But this was the 1950s and even in mountainous Switzerland, the oil era was being ushered in. This new low-cost fuel source meant investment in such a heavy vehicle no longer seemed viable. So, in 1960 the short history of the Gyrobus ended when it was replaced by a normal bus powered by a diesel engine.

At the same time, a similar scheme was launched in the current Democratic Republic of the Congo. Twenty Gyrobuses crossed the streets of the centre of Kinshasa, at that time called Leopoldville, capital of the Belgian Congo. In June 1960, the country became independent and the Gyrobuses were abandoned in favour of diesel buses. Only the year before, the same fate had befallen the line that connected the centre of Ghent to the suburb of Marelbeke in Belgium.

Storing kinetic energy in significant quantities with very short charging times was actually a great idea, so why was it abandoned? Mainly because of the relatively high costs combined with the technical constraints of the time.

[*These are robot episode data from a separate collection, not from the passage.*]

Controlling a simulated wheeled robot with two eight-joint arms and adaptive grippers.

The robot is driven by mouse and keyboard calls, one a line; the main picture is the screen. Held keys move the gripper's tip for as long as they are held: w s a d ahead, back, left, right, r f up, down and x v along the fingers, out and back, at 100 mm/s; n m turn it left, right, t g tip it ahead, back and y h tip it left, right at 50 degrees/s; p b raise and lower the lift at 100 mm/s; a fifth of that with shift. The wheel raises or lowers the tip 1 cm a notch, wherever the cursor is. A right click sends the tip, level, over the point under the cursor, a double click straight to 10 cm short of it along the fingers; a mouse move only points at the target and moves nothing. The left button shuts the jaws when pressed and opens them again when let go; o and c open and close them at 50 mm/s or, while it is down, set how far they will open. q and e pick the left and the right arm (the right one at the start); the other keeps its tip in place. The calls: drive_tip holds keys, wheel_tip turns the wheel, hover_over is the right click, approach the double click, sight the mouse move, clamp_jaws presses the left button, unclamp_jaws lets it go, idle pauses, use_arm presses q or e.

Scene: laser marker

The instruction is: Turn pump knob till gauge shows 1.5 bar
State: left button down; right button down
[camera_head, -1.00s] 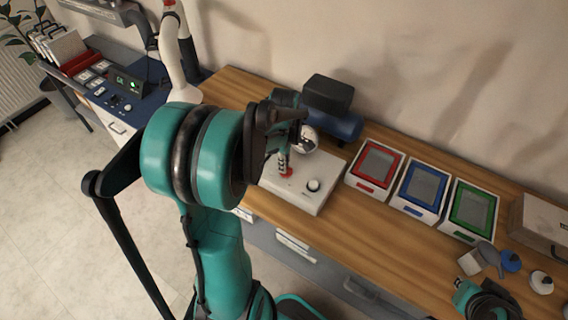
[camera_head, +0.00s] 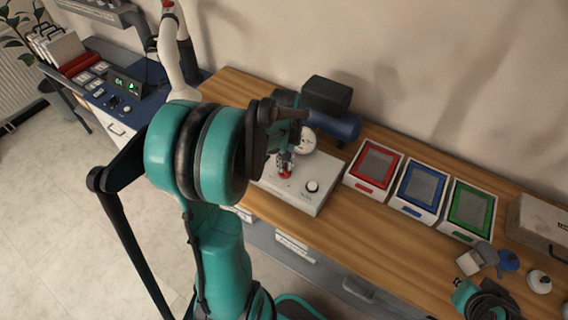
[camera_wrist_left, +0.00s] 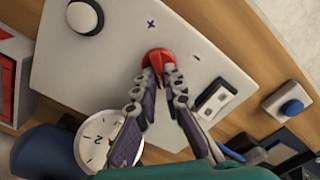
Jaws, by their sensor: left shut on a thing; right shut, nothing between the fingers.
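The red pump knob (camera_wrist_left: 158,60) sits on a white panel (camera_wrist_left: 115,40) between a plus and a minus mark. My left gripper (camera_wrist_left: 164,72) is shut on the red knob, with both fingertips at its sides. In the head view the left gripper (camera_head: 286,164) comes down onto the red knob (camera_head: 285,174). The round white gauge (camera_head: 305,141) stands behind the panel. In the left wrist view the gauge (camera_wrist_left: 98,140) is partly covered by a finger, and I cannot read its pressure.
A white button (camera_wrist_left: 85,17) and a small switch (camera_wrist_left: 214,101) are on the panel. A blue tank (camera_head: 338,127) stands behind it. Red (camera_head: 375,165), blue (camera_head: 418,188) and green (camera_head: 470,210) framed trays lie to the right. Small knobs and blocks crowd the right end.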

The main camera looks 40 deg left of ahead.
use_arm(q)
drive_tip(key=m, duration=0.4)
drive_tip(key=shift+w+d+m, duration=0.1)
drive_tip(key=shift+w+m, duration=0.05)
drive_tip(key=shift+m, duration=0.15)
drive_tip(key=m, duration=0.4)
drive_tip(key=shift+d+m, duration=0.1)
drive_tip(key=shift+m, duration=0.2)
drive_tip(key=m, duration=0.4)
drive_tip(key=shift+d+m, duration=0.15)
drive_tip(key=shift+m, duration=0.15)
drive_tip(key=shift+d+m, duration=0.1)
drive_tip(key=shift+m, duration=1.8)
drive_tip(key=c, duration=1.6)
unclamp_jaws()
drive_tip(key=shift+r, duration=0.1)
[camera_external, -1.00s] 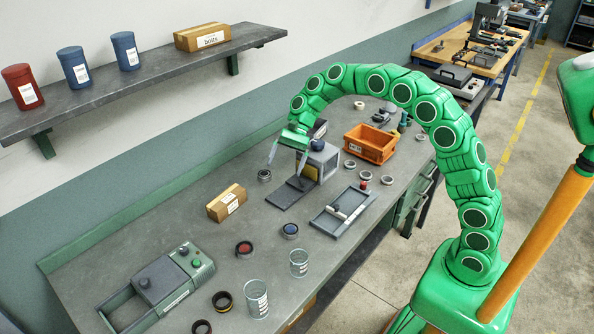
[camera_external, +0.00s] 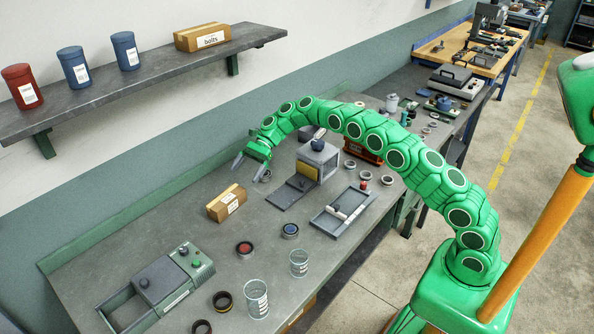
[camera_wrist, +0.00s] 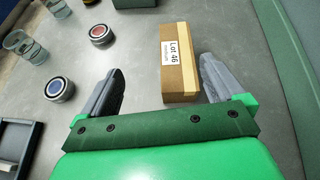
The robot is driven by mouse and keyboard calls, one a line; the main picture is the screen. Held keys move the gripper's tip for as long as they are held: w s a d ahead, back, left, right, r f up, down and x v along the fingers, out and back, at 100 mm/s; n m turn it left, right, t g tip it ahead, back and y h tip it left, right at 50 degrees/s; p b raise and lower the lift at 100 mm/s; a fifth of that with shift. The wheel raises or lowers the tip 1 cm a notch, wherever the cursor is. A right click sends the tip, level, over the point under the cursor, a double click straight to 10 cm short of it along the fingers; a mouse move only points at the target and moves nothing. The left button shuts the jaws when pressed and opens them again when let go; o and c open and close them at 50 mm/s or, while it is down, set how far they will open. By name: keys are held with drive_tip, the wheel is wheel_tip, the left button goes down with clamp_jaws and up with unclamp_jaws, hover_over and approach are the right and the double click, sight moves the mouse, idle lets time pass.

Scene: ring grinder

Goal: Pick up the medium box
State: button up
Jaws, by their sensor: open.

The revenge of the flywheel

But today, faced with the need to reduce global emissions of climate-changing gases and, at the same time, further improve air quality in cities, the idea of the flywheel is having something of a renaissance in the Formula 1 laboratories where cars of the future are tested. Flywheel devices can be found in all current competition models, where they store the energy produced during braking to be then used during acceleration. Of course, the application for this is limited, but according to current tests, 60 kW more power is provided to the racing cars, even if only for a few minutes.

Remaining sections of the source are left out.